Ainsi, à travers ces deux tours de parole et le lexique utilisé, nous décelons que dans un premier temps, les scripteurs aspirent à parler de leur propre situation étant eux aussi des jeunes appartenant à la société tunisienne. W s’exprime en ces termes « on va nous juger » en préfigurant par là la visée que leur produit textuel va avoir. Ces étudiants se soucient constamment du type de discours qu’ils vont émettre « ce sera plus sincère » ou dans (K 160) : « et comment introduire ça dans le sujet voilà ? ». Ils choisissent un discours approprié qui correspond à l’image qu’ils veulent donner à leur texte et qui répond à leurs critères énonciatifs en prenant en considération l’existence éventuelle ou encore « virtuelle » d’un lecteur potentiel (W 113) : « on va imaginer on va imaginer que que cela est un article dans une journal en France ou bien en Europe et un homme de la société européenne va lire cela alors on va présenter la situation des jeunes en Tunisie on a trois trois trois catégories ».

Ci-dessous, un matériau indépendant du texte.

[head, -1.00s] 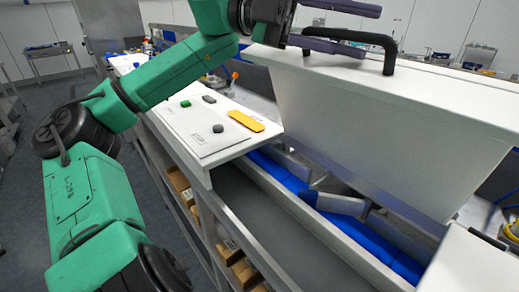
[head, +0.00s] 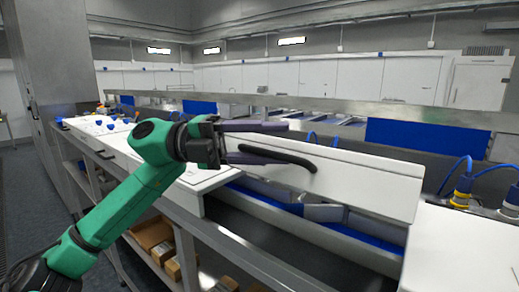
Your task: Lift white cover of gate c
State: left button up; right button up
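The white cover (head: 360,185) in the head view is a long panel standing tilted up over a channel with blue lining (head: 275,203). A black bar handle (head: 285,157) is fixed near its top left. My left gripper (head: 272,141) comes in from the left at that handle. Its dark purple fingers are spread, one above the handle and one close to it, partly hidden behind it. I cannot tell whether a finger touches the handle. My right gripper is out of view. I see no label showing which gate this is.
A white panel (head: 205,180) lies left of the cover, partly behind my arm. Blue and yellow fittings with cables (head: 462,190) stand at the right. Brown boxes (head: 160,240) sit on the shelf below. Grey floor (head: 25,190) is clear at the left.

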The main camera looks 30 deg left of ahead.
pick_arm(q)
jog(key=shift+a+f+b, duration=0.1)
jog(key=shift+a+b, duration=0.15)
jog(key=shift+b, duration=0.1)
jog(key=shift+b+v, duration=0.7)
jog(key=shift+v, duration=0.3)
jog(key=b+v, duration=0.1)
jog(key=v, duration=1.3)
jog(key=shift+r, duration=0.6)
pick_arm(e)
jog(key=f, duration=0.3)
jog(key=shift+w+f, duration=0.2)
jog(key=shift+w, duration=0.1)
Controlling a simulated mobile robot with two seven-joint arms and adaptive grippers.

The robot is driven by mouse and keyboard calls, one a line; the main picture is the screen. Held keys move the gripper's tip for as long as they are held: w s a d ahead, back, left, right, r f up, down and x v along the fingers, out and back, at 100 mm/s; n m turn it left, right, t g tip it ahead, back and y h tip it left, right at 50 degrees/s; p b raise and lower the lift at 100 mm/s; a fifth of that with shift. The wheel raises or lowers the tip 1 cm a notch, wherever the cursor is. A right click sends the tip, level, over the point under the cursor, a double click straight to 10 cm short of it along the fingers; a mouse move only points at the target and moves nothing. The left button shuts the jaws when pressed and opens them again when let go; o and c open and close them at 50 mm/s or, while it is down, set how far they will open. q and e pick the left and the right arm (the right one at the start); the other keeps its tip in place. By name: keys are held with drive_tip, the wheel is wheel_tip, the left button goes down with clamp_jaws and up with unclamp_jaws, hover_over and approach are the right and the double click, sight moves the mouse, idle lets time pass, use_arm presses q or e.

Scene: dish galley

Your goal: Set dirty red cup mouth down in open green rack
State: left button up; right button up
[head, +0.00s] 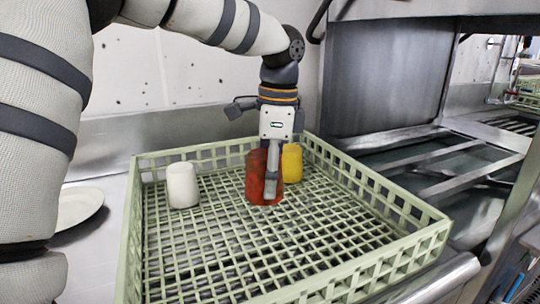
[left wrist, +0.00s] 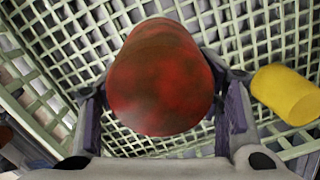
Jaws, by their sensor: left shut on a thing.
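The red cup (head: 256,178), with dark dirty patches, is in my left gripper (head: 271,185), over the back middle of the open green rack (head: 385,262). My left gripper also shows in the left wrist view (left wrist: 165,115), its fingers on either side of the red cup (left wrist: 162,80). The cup is about upright in the head view, with its closed, flat-looking end facing the wrist camera. I cannot tell whether its lower rim touches the rack floor. My right gripper is not in view.
A white cup (head: 182,185) stands in the rack at the left. A yellow cup (head: 292,163) stands just behind and right of the red cup; it also shows in the left wrist view (left wrist: 286,95). The rack's front and right are empty. A plate (head: 78,207) lies left of the rack.

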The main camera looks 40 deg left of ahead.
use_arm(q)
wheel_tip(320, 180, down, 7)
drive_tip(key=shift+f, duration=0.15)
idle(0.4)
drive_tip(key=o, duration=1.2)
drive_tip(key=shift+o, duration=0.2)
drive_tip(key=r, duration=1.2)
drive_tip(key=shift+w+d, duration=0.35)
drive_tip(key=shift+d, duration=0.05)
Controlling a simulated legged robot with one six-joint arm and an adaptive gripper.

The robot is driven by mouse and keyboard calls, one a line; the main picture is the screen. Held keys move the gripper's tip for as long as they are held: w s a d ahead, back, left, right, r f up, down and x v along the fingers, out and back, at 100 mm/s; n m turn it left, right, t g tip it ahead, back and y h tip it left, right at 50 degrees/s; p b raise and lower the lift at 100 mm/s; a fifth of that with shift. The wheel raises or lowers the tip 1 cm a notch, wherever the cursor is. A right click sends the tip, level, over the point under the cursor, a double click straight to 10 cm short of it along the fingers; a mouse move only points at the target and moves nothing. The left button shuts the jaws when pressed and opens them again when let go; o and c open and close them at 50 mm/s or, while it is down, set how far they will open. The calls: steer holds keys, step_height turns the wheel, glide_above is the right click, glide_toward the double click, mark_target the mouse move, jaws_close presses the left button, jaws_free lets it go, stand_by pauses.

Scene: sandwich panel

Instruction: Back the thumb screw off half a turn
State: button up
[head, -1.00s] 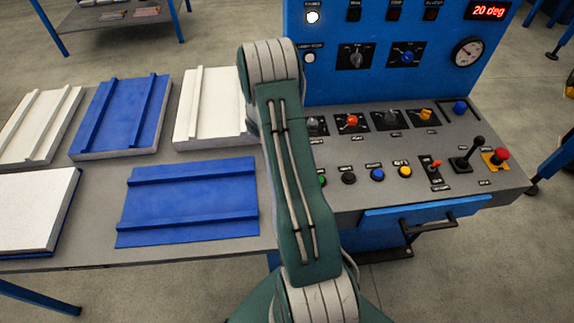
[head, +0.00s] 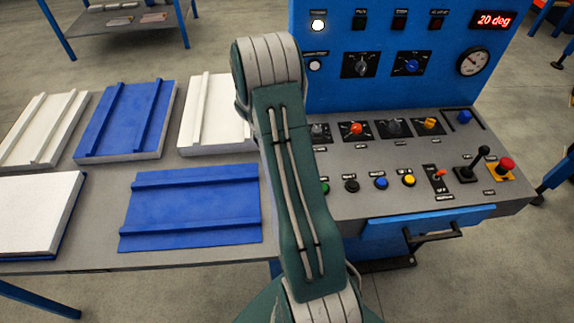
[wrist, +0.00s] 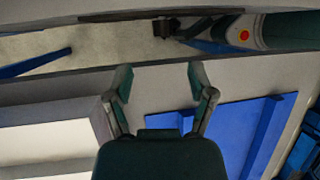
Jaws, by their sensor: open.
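I cannot single out the thumb screw by its shape. My arm hides part of the console's left end. In the wrist view my gripper (wrist: 158,84) is open, with nothing between its fingers. It shows over the grey table (wrist: 160,95), between a white panel and a blue one. In the head view my gripper is hidden behind my arm.
Blue panels (head: 190,207) and white panels (head: 40,205) lie on the table at left. A red mushroom button (head: 505,165) and black lever (head: 478,160) stand at the console's right.

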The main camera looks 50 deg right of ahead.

Leur discours est alors destiné à être appréhendé tel un assemblage de propos énoncés à bon escient en vue d’agir, de quelque façon que ce soit, sur un destinataire. Cette visée pragmatique qu’arbore le discours de ce binôme, ainsi que celui de bien d’autres, sera analysée plus en détails dans la partie consacrée à l’aspect argumentatif des textes définitifs observés.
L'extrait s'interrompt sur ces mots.